→ **Task requirements**: Reproduce only this span: the line containing "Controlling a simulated", the line containing "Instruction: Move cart", and every line between them, all exactly as given.

>> start

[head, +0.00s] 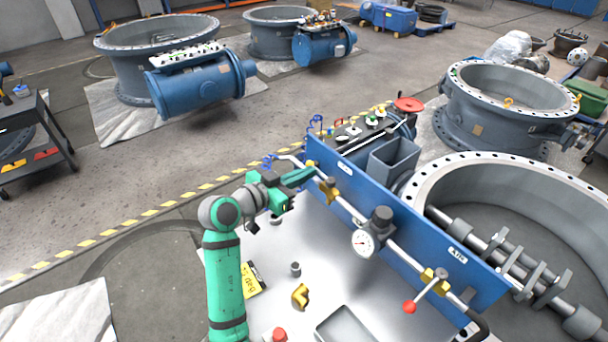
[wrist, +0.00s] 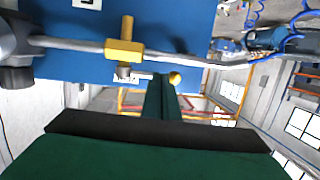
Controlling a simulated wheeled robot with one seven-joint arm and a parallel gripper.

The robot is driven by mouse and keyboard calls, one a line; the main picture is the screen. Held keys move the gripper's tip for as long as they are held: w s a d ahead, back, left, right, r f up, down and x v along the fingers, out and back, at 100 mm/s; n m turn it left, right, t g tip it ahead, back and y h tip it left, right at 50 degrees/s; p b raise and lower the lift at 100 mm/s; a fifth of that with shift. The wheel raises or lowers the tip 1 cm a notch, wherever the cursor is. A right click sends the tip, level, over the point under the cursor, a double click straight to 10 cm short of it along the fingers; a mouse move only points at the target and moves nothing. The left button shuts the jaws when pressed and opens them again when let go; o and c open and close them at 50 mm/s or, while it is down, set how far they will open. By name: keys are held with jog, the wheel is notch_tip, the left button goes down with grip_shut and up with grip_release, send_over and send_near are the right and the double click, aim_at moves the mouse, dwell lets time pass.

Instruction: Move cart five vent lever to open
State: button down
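The vent valve's yellow body (head: 327,192) sits on the grey pipe along the blue panel, towards its far left end. My gripper (head: 300,177) is beside this valve, in front of the panel. In the wrist view the green fingers of my gripper (wrist: 161,80) lie close together across the lever, just left of the knob. The fingertips overlap the lever, so whether they grip it is unclear.
A pressure gauge (head: 363,243) and a second yellow valve (head: 435,280) with a red ball handle (head: 409,307) sit further right on the pipe. The blue panel (head: 390,212) stands close behind my gripper. Loose parts, including a brass elbow (head: 300,295), lie on the cart top below.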

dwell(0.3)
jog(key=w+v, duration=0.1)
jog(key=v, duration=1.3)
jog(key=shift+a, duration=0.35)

>> end

→ **Answer for the task**:
Controlling a simulated wheeled robot with one seven-joint arm and a parallel gripper.

The robot is driven by mouse and keyboard calls, one a line; the main picture is the screen. Held keys move the gripper's tip for as long as they are held: w s a d ahead, back, left, right, r f up, down and x v along the fingers, out and back, at 100 mm/s; n m turn it left, right, t g tip it ahead, back and y h tip it left, right at 50 degrees/s; p b raise and lower the lift at 100 mm/s; a fifth of that with shift. The wheel raises or lowers the tip 1 cm a notch, wherever the cursor is. A right click sends the tip, level, over the point under the cursor, a double click straight to 10 cm short of it along the fingers; a mouse move only points at the target and moves nothing. The left button shuts the jaws when pressed and opens them again when let go; o and c open and close them at 50 mm/s or, while it is down, set how far they will open. By name: keys are held with jog, the wheel is notch_tip, the left button goes down with grip_shut and up with grip_release, send_over and send_near are the right and the double click, aim_at moves the mouse, dwell lets time pass.

Instruction: Move cart five vent lever to open

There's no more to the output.